Dans les années 1980, la contribution du phosphore à l’eutrophisation des écosystèmes aquatiques a été mise en évidence. Bien que le phosphore d’origine agricole ne soit pas seul responsable, un effort de recherche a alors été entrepris pour mieux comprendre les voies de transfert et les flux de P depuis les parcelles agricoles jusqu’aux hydrosystèmes. Les transferts de P se faisant principalement par érosion particulaire au niveau des bassins versants hydrologiques, cet enjeu a été à l’origine d’une nouvelle génération de travaux visant à comprendre les flux de P dans les paysages et à proposer des aménagements visant à les maîtriser.

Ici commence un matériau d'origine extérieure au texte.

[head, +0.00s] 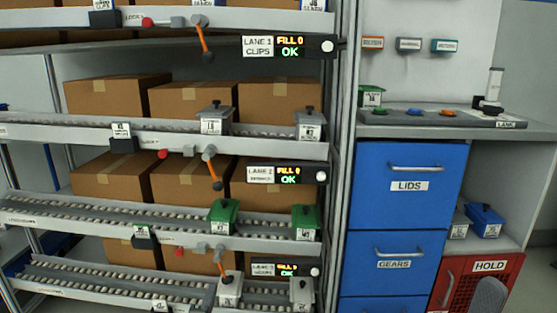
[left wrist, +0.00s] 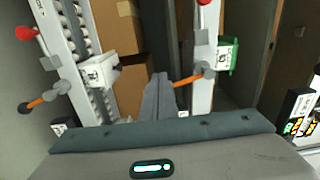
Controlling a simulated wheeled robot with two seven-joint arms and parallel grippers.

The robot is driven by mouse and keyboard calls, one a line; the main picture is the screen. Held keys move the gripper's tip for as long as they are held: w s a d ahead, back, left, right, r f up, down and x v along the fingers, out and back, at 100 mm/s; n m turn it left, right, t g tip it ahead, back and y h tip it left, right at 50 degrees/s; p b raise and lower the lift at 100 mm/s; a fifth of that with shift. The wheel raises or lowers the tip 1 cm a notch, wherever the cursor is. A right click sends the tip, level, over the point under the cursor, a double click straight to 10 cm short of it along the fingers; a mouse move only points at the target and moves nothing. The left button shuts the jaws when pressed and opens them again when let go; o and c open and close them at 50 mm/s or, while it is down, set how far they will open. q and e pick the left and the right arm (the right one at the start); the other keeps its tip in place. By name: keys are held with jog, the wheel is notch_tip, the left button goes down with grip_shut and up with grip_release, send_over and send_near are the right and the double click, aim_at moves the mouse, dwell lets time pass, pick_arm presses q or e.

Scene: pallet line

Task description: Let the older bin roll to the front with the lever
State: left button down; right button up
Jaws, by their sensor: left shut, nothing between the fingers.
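In the left wrist view my left gripper (left wrist: 158,82) is shut and empty. Its fingertips are near the tip of an orange lever (left wrist: 187,80); I cannot tell if they touch. A green bin (left wrist: 228,55) stands beside that lever's pivot. A second orange lever (left wrist: 42,100) and a white bin (left wrist: 98,72) show at left. In the head view orange levers hang from the rack beams, one on the middle beam (head: 214,172) and one lower (head: 221,264). On the green lane, one bin (head: 223,216) is above the lower lever and another (head: 305,222) is at the right end.
White bins (head: 216,119) stand on the lane above. Cardboard boxes (head: 193,182) fill the rack behind. Lit lane displays (head: 288,175) and red knobs (head: 163,154) sit on the beams. Blue drawers (head: 408,190) and a red HOLD bin (head: 455,285) are at the right.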

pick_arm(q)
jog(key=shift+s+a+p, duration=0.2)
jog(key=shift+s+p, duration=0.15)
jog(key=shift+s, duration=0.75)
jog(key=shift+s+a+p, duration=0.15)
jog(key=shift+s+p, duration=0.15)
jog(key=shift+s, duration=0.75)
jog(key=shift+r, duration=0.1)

Enfin, depuis les années 2000, plusieurs chercheurs ont alerté la communauté internationale sur le risque de raréfaction de la ressource en roches phosphatées. Au delà de l’épuisement inéluctable des réserves, dont le terme fait débat, c’est surtout le risque géopolitique qui inquiète car la quasi-totalité des ressources est détenue par un très petit nombre de pays. L’Union Européenne en particulier ne dispose quasiment d’aucune ressource. A termes, il n’y a pas d’alternative au recyclage.
La séance fera le point des avancées des connaissances relativement à ces trois enjeux, et mettra en évidence les fortes interactions qui existent entre eux.